Reproduce every entry exactly as shown.

=== Input material ===

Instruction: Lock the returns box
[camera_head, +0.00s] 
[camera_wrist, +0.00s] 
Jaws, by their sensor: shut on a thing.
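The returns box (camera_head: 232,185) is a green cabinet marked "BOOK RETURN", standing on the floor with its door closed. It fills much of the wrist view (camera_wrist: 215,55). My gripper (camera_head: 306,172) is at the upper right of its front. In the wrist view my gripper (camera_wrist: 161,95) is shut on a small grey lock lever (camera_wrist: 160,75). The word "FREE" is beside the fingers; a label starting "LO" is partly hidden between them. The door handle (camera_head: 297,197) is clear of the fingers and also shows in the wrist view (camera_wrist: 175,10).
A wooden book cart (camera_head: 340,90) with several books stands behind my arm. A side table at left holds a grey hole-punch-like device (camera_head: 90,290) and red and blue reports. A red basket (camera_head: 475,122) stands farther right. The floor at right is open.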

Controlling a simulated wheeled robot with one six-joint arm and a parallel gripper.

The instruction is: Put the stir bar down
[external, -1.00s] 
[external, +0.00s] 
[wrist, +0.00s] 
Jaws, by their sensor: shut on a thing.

===

- _Output of the exercise_
Instruction: Lock the returns box
[camera_head, +0.00s] 
[camera_wrist, +0.00s] 
Jaws, by their sensor: shut on a thing.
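The returns box (camera_head: 232,185) is a green cabinet marked "BOOK RETURN", standing on the floor with its door closed. It fills much of the wrist view (camera_wrist: 215,55). My gripper (camera_head: 306,172) is at the upper right of its front. In the wrist view my gripper (camera_wrist: 161,95) is shut on a small grey lock lever (camera_wrist: 160,75). The word "FREE" is beside the fingers; a label starting "LO" is partly hidden between them. The door handle (camera_head: 297,197) is clear of the fingers and also shows in the wrist view (camera_wrist: 175,10).
A wooden book cart (camera_head: 340,90) with several books stands behind my arm. A side table at left holds a grey hole-punch-like device (camera_head: 90,290) and red and blue reports. A red basket (camera_head: 475,122) stands farther right. The floor at right is open.

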Controlling a simulated wheeled robot with one six-joint arm and a parallel gripper.

The instruction is: Put the stir bar down
[external, -1.00s] 
[external, +0.00s] 
[wrist, +0.00s] 
Jaws, by their sensor: shut on a thing.

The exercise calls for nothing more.